-------- DATA ENTRIES --------
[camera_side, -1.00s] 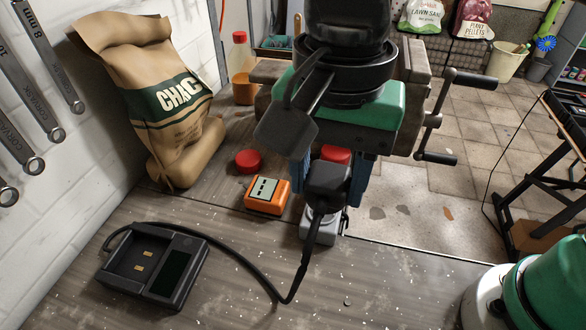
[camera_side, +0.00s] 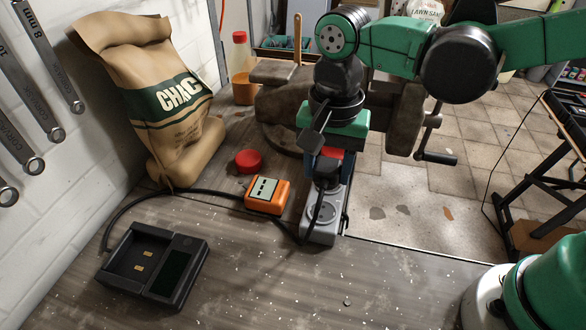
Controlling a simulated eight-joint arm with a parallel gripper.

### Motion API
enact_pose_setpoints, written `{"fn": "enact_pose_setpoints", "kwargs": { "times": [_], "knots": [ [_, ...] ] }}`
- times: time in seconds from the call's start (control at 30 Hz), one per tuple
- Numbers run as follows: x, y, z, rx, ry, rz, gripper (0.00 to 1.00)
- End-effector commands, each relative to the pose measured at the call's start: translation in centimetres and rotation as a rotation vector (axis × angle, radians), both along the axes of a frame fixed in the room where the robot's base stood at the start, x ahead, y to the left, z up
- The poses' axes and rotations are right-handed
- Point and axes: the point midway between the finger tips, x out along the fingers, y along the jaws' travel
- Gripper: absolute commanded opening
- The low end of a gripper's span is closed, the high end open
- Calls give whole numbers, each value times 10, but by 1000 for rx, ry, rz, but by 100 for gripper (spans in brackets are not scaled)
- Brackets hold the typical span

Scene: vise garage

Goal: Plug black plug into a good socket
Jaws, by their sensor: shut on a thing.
--------
-------- DATA ENTRIES --------
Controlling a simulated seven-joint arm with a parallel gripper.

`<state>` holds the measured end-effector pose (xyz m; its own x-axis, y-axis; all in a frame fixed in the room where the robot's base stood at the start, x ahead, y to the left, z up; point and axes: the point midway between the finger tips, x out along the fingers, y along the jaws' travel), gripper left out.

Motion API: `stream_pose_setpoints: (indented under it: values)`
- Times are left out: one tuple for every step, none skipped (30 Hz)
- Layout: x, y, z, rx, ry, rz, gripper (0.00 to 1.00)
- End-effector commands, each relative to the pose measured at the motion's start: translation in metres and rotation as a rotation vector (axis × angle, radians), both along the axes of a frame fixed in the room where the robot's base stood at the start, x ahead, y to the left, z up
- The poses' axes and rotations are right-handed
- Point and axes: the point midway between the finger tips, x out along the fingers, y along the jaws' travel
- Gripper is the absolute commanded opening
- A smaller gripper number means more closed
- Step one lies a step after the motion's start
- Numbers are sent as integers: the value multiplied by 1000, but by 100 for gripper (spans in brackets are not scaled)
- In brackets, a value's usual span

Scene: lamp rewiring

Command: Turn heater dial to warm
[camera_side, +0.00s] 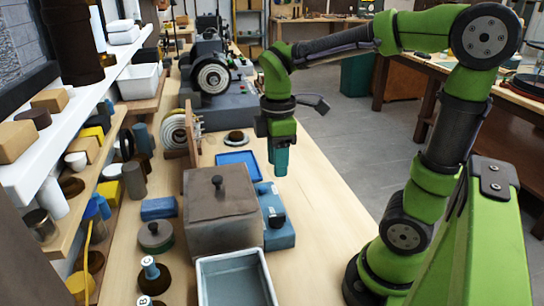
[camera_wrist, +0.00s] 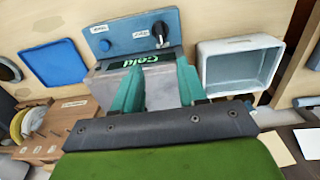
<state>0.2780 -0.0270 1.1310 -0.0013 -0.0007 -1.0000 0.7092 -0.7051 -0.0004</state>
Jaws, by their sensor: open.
--------
PROBLEM REQUIREMENTS
Set down, without any change, only the lines from the line that holds "<state>0.2780 -0.0270 1.1310" through the line that holds "Jaws, by their sensor: open.", both lines included.

RESPONSE BELOW
<state>0.2780 -0.0270 1.1310 -0.0013 -0.0007 -1.0000 0.7092 -0.7051 -0.0004</state>
Jaws, by their sensor: open.

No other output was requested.